Today, there are forty-four. The 113th Congress is the most diverse in history, with ninety-seven minority elected representatives.
• Since 1965, the Justice Department blocked at least 1,150 discriminatory voting changes from going into effect under Section 5 of the VRA.
Yet the Supreme Court’s decision in late June invalidating Section 4 of the VRA threatens to roll back much of the progress made over the past forty-eight years. Since the ruling, six Southern states previously covered under Section 4 have passed or implemented new voting restrictions, with North Carolina recently passing the country’s worst voter suppression law. The latest assault on the franchise comes on the heels of a presidential election in which voter suppression attempts played a starring role, with 180 bills introduced in forty-one states to restrict access to the ballot in 2011–12, which NAACP President Ben Jealous called “the greatest attacks on voting rights since segregation.” The broad scope of contemporary voting discrimination is why John Lewis testified before Congress last month that “the Voting Rights Act is needed now like never before.”
The spread of voter suppression efforts to states like Pennsylvania, where over 500,000 registered voters could be disenfranchised by a voter ID law before the courts, is a strong argument for expanding, not eliminating, the key provisions of the VRA. Sections 2 and 3 of the VRA, as currently written, are no substitute for Sections 4 and 5. Under Section 2, discriminatory voting changes can only be challenged after lengthy and expensive litigation, with the burden of proof on those facing discrimination. Under Section 3, a court has to find that a state (like Texas) was guilty of intentional discrimination, a very high bar to clear, in order to force it to approve its voting changes with the federal government for a period of time. Under Section 5, however, the states with the worst history of discrimination had to prove that their voting changes were not discriminatory before they became law. As Chief Justice Earl Warren wrote in 1966, the genius of the law was to “shift the advantage of time and inertia from the perpetrators of the evil to its victims.”

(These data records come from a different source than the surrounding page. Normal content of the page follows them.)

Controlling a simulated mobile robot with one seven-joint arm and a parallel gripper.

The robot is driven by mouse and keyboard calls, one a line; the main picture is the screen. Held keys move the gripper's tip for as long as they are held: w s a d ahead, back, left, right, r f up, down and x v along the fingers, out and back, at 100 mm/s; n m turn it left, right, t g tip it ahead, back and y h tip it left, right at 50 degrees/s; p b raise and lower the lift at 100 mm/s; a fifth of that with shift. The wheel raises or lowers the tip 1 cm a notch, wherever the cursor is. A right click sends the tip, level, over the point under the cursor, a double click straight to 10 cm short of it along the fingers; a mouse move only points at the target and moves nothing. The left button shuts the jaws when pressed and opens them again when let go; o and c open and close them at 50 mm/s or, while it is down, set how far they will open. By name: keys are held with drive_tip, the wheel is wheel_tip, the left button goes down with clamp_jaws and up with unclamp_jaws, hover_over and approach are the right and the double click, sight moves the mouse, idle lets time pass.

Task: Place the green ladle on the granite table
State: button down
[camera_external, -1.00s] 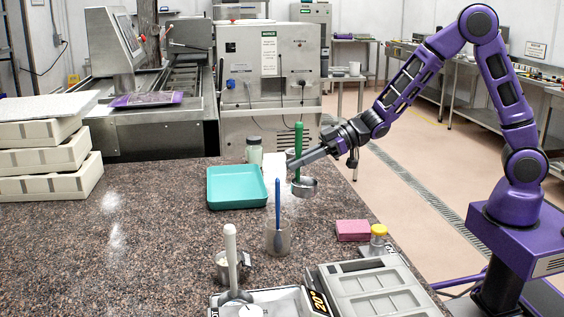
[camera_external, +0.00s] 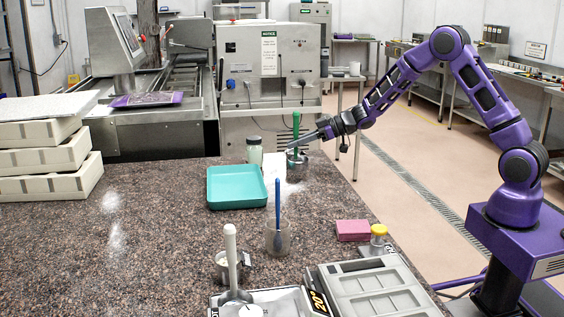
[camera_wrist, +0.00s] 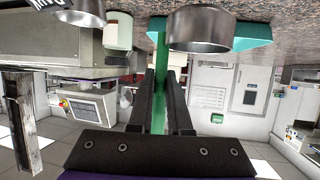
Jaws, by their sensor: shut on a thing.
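The green ladle has a green handle (camera_external: 296,124) and a metal bowl (camera_external: 298,157). My gripper (camera_external: 295,148) is shut on its handle, which stands roughly upright near the table's far right corner. In the wrist view, which is upside down, the handle (camera_wrist: 159,85) runs between the two dark fingers (camera_wrist: 160,100), and the metal bowl (camera_wrist: 200,30) is beyond them. The granite table (camera_external: 150,235) is speckled brown. The bowl is over or on its far edge area; I cannot tell whether it touches.
A teal tray (camera_external: 237,203) and a lidded jar (camera_external: 254,152) are left of the ladle. A blue-handled tool stands in a beaker (camera_external: 277,240) nearer. A pink block (camera_external: 352,230) lies near the right edge. Stacked moulds (camera_external: 50,160) are at left. Much of the left tabletop is clear.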

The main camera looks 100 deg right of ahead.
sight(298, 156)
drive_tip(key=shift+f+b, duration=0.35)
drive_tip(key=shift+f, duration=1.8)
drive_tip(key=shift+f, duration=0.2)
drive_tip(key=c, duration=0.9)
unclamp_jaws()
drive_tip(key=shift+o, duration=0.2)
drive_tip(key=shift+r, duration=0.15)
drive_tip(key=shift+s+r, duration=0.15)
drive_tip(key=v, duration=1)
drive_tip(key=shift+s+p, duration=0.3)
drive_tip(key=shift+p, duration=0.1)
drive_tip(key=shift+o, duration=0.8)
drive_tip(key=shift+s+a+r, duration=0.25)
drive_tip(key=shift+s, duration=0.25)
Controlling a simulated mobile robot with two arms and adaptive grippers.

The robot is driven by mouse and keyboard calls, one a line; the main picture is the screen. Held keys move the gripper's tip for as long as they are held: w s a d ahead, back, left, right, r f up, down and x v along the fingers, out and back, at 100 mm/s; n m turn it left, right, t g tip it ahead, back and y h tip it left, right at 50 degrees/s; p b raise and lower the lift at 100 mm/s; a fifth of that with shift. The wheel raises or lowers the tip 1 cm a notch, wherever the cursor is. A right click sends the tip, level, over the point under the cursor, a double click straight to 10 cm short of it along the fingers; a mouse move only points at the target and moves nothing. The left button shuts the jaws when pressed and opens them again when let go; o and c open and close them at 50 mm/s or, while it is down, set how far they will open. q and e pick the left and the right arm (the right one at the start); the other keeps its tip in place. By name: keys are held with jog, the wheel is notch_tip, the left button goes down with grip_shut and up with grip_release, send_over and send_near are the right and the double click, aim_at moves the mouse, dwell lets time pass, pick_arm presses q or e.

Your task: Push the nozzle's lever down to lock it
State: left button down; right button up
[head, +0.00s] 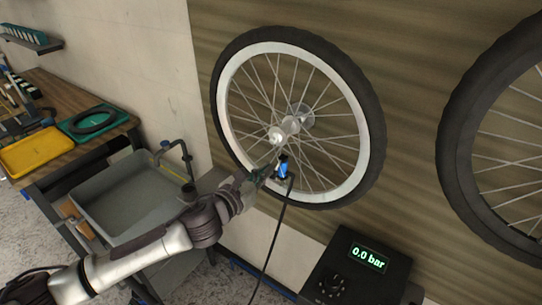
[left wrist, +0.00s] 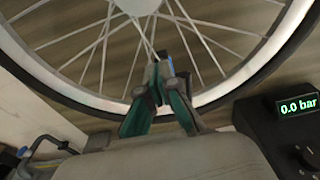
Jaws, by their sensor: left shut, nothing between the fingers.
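The nozzle (head: 282,169) is a small blue and black piece at the lower part of the wheel (head: 222,95), by the inner edge of its pale rim. A black hose (head: 277,228) hangs from it. My left gripper (head: 264,174) is shut with nothing held, just left of the nozzle and very close to it. In the left wrist view, the teal fingers (left wrist: 158,92) come together in front of the nozzle, and a bit of its blue (left wrist: 169,66) shows behind the tips. I cannot tell whether they touch, or make out the lever's position. My right gripper is out of view.
A black pump box (head: 355,270) at the lower right reads 0.0 bar. A second wheel (head: 452,145) hangs at the right. A bench at the left holds a yellow tray (head: 38,150) and a green tray (head: 118,117).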

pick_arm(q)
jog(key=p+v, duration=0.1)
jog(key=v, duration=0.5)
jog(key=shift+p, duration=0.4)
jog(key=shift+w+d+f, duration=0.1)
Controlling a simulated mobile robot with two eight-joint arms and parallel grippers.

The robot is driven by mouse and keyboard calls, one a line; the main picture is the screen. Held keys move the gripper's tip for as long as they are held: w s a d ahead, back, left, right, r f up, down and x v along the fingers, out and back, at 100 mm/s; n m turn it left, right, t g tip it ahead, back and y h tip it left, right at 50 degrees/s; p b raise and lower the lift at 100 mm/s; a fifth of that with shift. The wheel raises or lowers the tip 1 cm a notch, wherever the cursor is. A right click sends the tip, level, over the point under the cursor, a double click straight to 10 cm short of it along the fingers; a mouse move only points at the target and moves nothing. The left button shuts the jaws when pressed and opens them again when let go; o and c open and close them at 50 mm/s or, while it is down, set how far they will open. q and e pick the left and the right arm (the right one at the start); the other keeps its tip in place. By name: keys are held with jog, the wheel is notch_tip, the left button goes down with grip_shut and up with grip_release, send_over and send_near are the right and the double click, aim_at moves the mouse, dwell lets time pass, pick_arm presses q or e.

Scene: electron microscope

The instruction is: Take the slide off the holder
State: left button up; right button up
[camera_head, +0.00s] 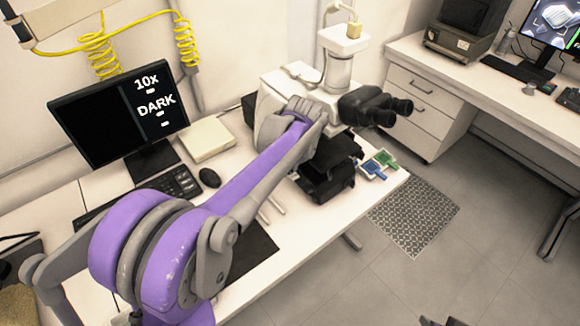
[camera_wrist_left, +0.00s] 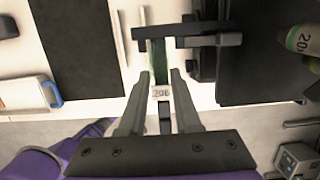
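My left gripper (camera_wrist_left: 161,76) shows in the left wrist view with its two fingers on either side of a narrow slide (camera_wrist_left: 164,118) with a pale "206" label. Thin gaps seem to show between the fingers and the slide, so the gripper looks open around it. The slide's greenish strip runs up to a dark holder arm (camera_wrist_left: 190,36) beside the black stage. In the head view my purple and grey left arm reaches to the microscope (camera_head: 340,70) and hides the gripper and slide. My right gripper is not in view.
The microscope's black stage (camera_head: 327,170) and eyepieces (camera_head: 380,106) are close by the arm. A 20x objective (camera_wrist_left: 303,39) is at the right of the wrist view. Blue and green items (camera_head: 382,160) lie near the desk edge. A monitor (camera_head: 118,112) and keyboard stand left.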

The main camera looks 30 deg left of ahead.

The evil of voting discrimination remains all-too-common today, which is why Congress urgently needs to strengthen the VRA. Representative James Sensenbrenner (R-WI), the former chair of the House Judiciary Committee who presided over the overwhelming congressional reauthorization of the VRA in 2006, recently told CQ Roll Call, “There are a lot of Republicans who are [on board], but they don’t want to be publicly named.” If there is indeed a silent majority of Republicans who still support the VRA, let’s hope they speak up soon. Otherwise, on the fiftieth anniversary of the VRA in 2015, we may be mourning its demise instead of celebrating its transformational impact.